It makes me nervous to watch Seinfeld.
It's not that I don't like the show - I do. It's just that I know Jerry or George or Kramer or Elaine is going to do something entirely inappropriate or wrong and then they'll have to pay for it in a completely humiliating way.
And this makes me nervous.
As for what this has to do with writing ...
I'm still waiting on a revision letter for HOURGLASS, so I've chosen to pass my time wisely by working on book two, tentatively titled TIMEPIECE. I'd love to have my rough draft good and banged out by the time my revision letter comes, or at least have the plot solidly nailed down.
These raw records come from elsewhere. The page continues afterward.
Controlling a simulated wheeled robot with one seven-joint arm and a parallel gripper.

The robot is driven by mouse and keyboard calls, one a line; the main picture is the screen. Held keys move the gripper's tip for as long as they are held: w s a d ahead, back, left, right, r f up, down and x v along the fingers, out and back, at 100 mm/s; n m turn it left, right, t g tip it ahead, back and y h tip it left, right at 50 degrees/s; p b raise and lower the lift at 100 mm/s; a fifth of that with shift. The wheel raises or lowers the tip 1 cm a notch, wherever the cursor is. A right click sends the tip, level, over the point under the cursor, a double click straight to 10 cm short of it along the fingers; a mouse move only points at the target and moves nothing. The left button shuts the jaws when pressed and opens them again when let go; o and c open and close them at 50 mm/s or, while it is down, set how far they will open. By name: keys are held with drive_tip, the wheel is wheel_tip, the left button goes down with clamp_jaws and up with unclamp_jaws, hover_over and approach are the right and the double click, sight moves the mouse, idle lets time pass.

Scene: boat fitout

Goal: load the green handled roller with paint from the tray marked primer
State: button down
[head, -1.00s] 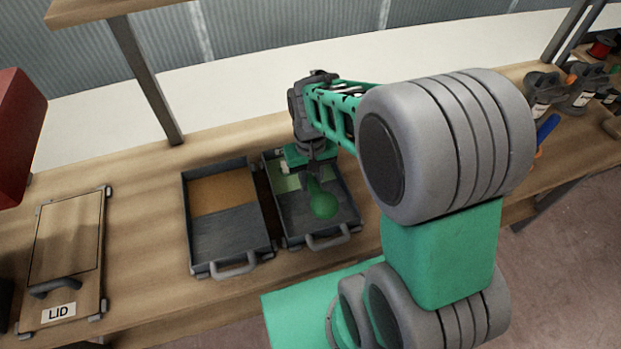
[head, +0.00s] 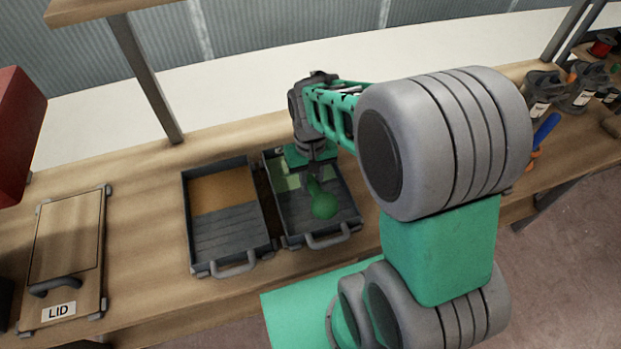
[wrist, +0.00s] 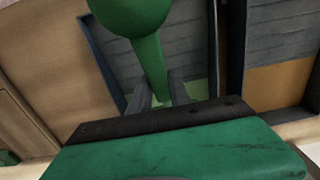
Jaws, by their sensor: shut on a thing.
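My gripper (head: 314,174) is shut on the green handle (head: 323,205) of a roller, over the right-hand tray (head: 348,215). This tray has pale green paint (head: 290,182) at its far end and a bare grey ribbed near part. The green handle (wrist: 148,50) also shows in the wrist view, between the two dark fingers (wrist: 158,92), its bulbous end toward the top. The roller's head is hidden behind my gripper, so I cannot tell whether it touches the paint. The left-hand tray (head: 230,235) holds orange-brown paint (head: 222,190). I can read no primer mark on either tray.
A wooden board marked LID (head: 68,250) lies at the left of the bench (head: 140,220). A red box (head: 18,135) is at the far left. Bottles (head: 545,90) and tools stand at the right. A shelf post (head: 150,85) rises behind the trays.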

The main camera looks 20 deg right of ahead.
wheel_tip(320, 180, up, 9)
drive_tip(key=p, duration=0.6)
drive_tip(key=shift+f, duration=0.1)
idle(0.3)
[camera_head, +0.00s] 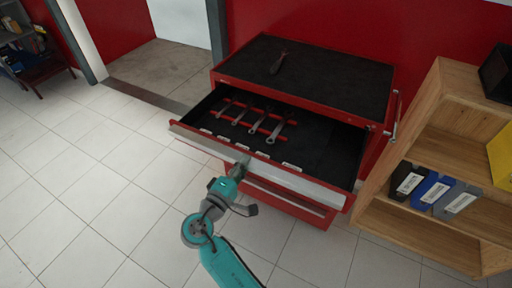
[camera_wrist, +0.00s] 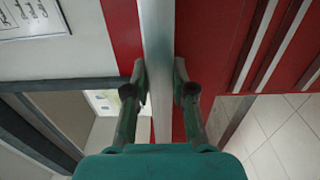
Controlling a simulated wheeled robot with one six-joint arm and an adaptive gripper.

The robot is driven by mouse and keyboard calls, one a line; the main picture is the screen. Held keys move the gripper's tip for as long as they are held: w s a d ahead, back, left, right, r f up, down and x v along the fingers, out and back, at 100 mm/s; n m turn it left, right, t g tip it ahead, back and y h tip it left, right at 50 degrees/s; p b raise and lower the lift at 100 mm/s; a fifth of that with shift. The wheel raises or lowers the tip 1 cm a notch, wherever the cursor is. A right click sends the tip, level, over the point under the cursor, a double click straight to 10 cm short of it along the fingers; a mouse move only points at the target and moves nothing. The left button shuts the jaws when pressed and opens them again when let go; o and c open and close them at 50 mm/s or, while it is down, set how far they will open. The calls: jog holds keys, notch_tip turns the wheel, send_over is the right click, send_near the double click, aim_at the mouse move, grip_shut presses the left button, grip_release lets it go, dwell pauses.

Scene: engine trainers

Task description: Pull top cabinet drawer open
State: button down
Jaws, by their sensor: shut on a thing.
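The red tool cabinet (camera_head: 325,95) stands against the red wall with a black top mat. Its top drawer (camera_head: 262,165) is pulled well out, and several wrenches (camera_head: 277,131) lie in its black-lined inside. The drawer's silver front edge (camera_head: 300,183) faces my arm. My gripper (camera_head: 243,162) is at the middle of that edge. In the wrist view the fingers of my gripper (camera_wrist: 160,85) stand on both sides of the silver edge strip (camera_wrist: 157,40), shut on it. The exact finger contact is small in the head view.
A wooden shelf (camera_head: 440,120) with several binders (camera_head: 433,190) stands close to the cabinet's right. A tool (camera_head: 279,63) lies on the cabinet top. White tiled floor (camera_head: 100,190) is clear to the left and in front. A doorway opens behind, at the left.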

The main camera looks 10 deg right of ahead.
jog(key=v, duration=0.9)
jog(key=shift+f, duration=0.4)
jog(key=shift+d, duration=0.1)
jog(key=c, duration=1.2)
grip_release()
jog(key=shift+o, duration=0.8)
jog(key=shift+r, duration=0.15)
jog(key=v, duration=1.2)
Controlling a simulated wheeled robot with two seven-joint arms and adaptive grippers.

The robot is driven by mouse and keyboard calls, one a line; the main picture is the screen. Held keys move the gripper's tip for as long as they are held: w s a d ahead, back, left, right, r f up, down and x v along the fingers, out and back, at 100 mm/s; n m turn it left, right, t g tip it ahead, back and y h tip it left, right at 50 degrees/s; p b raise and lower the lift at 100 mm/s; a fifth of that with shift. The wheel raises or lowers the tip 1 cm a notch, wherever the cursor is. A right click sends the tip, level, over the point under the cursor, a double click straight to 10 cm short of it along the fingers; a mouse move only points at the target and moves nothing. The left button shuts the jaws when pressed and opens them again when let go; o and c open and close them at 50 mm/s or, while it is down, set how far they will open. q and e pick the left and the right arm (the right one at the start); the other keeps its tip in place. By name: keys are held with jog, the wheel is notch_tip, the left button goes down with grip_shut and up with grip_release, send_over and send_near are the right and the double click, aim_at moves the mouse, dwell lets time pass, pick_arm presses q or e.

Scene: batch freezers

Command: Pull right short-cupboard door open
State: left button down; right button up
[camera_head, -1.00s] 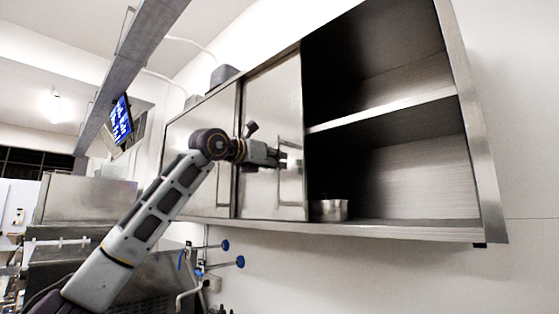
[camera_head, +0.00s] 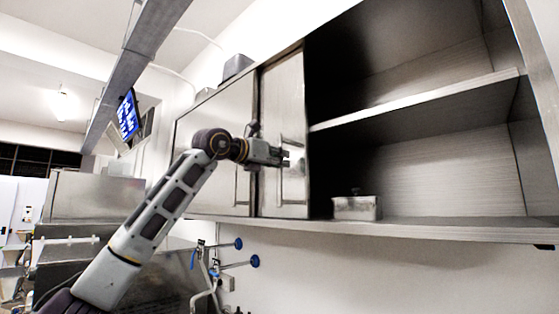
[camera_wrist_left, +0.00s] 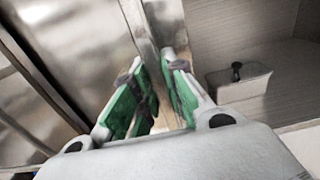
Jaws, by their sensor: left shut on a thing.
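The right short-cupboard door (camera_head: 268,100) is a shiny metal panel beside the wide opening of a wall cupboard. Its upright bar handle (camera_head: 293,190) is near the opening edge. My left gripper (camera_head: 285,157) reaches the handle from the left and is shut on it. In the left wrist view my left gripper's (camera_wrist_left: 156,78) green-padded fingers straddle a narrow strip beside the door edge; the fingers hide much of the handle. My right gripper is not in view.
The left cupboard door (camera_head: 215,145) adjoins the right one. A lidded metal container (camera_head: 356,208) stands on the cupboard floor, inside the opening. A bare shelf (camera_head: 420,102) crosses above it. Blue-handled taps (camera_head: 238,262) are below.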

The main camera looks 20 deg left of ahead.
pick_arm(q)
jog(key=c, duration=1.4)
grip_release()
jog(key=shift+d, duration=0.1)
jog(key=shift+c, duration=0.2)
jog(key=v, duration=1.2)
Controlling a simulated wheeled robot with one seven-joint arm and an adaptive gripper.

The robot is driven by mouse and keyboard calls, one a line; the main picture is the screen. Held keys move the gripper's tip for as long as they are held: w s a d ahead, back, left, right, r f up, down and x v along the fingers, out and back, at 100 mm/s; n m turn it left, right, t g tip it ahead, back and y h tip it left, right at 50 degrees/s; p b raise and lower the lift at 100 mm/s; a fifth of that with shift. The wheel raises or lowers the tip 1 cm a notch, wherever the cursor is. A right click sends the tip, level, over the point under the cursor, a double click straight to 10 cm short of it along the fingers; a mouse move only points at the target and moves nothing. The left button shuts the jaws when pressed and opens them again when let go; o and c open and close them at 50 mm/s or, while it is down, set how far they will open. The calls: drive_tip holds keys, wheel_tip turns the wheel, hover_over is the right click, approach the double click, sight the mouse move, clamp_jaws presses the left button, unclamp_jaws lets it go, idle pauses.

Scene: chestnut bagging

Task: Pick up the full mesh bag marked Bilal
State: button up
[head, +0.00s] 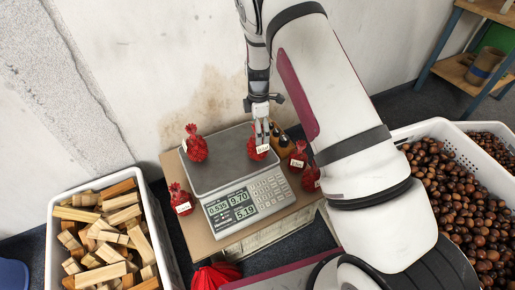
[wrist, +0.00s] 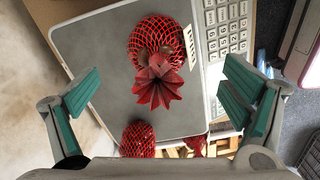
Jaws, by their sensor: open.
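Several red mesh bags with white tags stand on and around the scale. One bag (head: 257,152) stands on the right part of the scale's plate (head: 215,178), under my gripper (head: 262,128). In the wrist view this bag (wrist: 157,40) lies between my gripper's (wrist: 163,82) spread teal fingers, with its gathered red top towards me; the fingers do not touch it. Its tag (wrist: 190,46) is seen at a slant. Another bag (head: 196,147) is at the plate's left edge. More bags are left (head: 180,199) and right (head: 298,158) of the scale. I cannot read the name on any tag.
The scale's display (head: 231,207) and keypad stand in front of the plate. A crate of wood blocks (head: 52,212) is at left, a white crate of chestnuts (head: 404,134) at right. Small dark-topped objects (head: 277,132) stand behind the right bags. The wall is close behind.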

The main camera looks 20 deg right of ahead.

Working on TIMEPIECE prior to having a revision letter in hand for HOURGLASS is freeing. I don't have any direction from outside influences except the most basic of instructions from Awesome Agent Holly and from Regina Griffin, the acquiring editor from Egmont. I can explore my characters, ask them what they're thinking, see where their answers take me.
So far, they've taken me places that require me to go back and do a bit o' tweaking on HOURGLASS. As I've looked back at my Firstborn Book Baby, I've realized there are places where I could make it stronger. Places where I've glossed over things - emotions, fears - that I could have taken deeper.
So I should take it deeper now. Right?
Hold on. If I fail, that might make me look inappropriate or wrong and would most likely resolve itself in a humiliating way. (Like in a horrific Kirkus or Publisher's Weekly review.)
I finished LINGER by Maggie Stiefvater last week and it had the same effect on me that SHIVER did. I'm carrying it around (figuratively). I turn the words and the plot and the characters over and over in my mind. What about it did I love so much? What made it so unforgettable? I started SISTERS RED by Jackson Pearce. It feels like it might translate the same way. I can tell you I've already read the ending.
I have to wonder ... do my words do that to a reader? If not, could I do that to a reader? What if I try it? What if it SUCKS?
Voice is what distinguishes writers from one another. I'd call my voice wry and humorous with depth underneath. I'm drawn to stories with similar voices, because I'm comfortable there. Occasionally, and very selectively, I read a story with a voice that makes me sad, makes me think, makes me uncomfortable. I can't read books like that all the time. They make me hurt too much.
I can handle stories like that much better in short doses. Merry Fates is a short story blog featuring work by Maggie Stiefvater, Tessa Gratton and Brenna Yavanoff. The fiction there is gorgeous. It's the kind of writing that pulls all the good adjectives, haunting, lyrical, beautiful, etc. (Tessa is especially good with the haunting. I might have to read her book - BLOOD MAGIC, Summer 2011 - while hunkered down with a pound of chocolate and some good liquor. Skillz. She haz them.)
If I tried to write a whole story similar to those, I'd give up in less than twenty minutes and curl into a little ball underneath my bed, most likely mumbling incoherently about the need for a bigger thesaurus and multiple unabridged dictionaries and ... I don't know ... better explanations for denouements and ... iambic pentameter.
But sites like Merry Fates provide an opportunity for me to learn how to weave some of those elements into my own work through observation (in tiny bits that most likely won't kill me). Sucking it up and reading Cynthia Leitich Smith and Saundra Mitchell and Holly Black - who are all excellent and write "deep" in completely different ways - teaches me things about language and setting and emotion that I wouldn't learn without expending the effort.
Writing well is about taking risks - being willing to stretch out of your comfortable self and submit to something bigger than you. James Scott Bell tweeted this today, "Great writers are a mix of confidence, hunger, dread and determination."
If it's a risk to read a book that makes me "dread" (even if maybe I read the end first) then I should take it. Because I WILL learn something. And if you aren't growing in your work, you're dying in it.
As for watching Seinfeld ... well. I'll leave that to you.